- TASK DIRECTIONS
Would you pull out every line of the material that contains the string "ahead"?
□ □ □
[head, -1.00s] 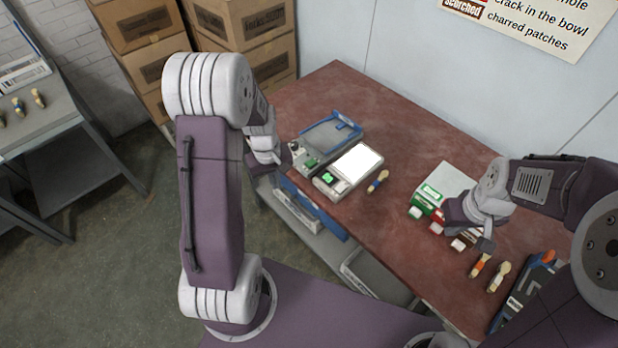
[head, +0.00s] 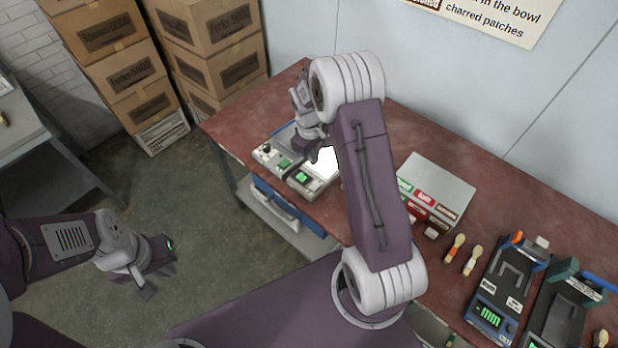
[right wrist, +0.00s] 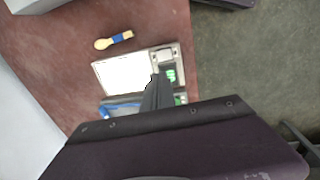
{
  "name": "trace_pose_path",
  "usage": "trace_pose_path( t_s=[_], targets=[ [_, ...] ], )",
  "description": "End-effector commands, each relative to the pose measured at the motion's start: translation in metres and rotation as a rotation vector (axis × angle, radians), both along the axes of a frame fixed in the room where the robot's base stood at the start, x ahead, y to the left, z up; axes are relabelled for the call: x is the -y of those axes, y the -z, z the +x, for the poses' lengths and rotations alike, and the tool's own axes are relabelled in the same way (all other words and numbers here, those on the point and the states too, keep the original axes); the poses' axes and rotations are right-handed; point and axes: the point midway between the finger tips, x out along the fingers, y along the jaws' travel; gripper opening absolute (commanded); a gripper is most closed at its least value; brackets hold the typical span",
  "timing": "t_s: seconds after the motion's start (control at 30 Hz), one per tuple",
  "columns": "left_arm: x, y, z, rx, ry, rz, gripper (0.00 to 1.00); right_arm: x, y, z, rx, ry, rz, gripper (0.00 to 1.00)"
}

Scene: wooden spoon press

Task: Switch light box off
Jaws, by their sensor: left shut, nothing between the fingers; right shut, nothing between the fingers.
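The light box (head: 318,183) stands near the table's left edge, its panel glowing white and a green display (head: 301,177) on its front part. In the right wrist view its bright panel (right wrist: 122,74) and front controls (right wrist: 165,53) show. My right gripper (head: 318,154) is shut and empty, just above the light box in the head view. In the right wrist view its dark fingers (right wrist: 157,92) overlap the box's edge near the green display; I cannot tell whether they touch it. My left gripper (head: 158,277) is shut and empty over the floor at left, away from the table.
A device with a blue-edged tray (head: 272,150) stands close beside the light box. A spoon with a blue band (right wrist: 114,40) lies on its other side. A sorting box with coloured labels (head: 437,187), two spoons and more devices (head: 500,290) fill the table's right part.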

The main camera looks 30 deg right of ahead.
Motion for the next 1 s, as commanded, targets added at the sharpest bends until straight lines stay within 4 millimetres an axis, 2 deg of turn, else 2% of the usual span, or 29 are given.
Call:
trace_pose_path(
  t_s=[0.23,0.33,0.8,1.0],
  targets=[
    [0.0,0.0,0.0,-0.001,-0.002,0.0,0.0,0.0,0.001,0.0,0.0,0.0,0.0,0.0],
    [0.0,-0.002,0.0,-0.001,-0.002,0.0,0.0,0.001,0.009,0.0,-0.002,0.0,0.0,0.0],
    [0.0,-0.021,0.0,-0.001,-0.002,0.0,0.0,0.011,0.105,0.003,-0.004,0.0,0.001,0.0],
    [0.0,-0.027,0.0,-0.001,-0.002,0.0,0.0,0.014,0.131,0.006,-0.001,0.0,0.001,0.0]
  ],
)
□ □ □
- COMPLETED TASK
  "description": "End-effector commands, each relative to the pose measured at the motion's start: translation in metres and rotation as a rotation vector (axis × angle, radians), both along the axes of a frame fixed in the room where the robot's base stood at the start, x ahead, y to the left, z up; axes are relabelled for the call: x is the -y of those axes, y the -z, z the +x, for the poses' lengths and rotations alike, and the tool's own axes are relabelled in the same way (all other words and numbers here, those on the point and the states too, keep the original axes); the poses' axes and rotations are right-handed; point and axes: the point midway between the finger tips, x out along the fingers, y along the jaws' travel; gripper opening absolute (commanded); a gripper is most closed at its least value; brackets hold the typical span",
The main camera looks 30 deg right of ahead.

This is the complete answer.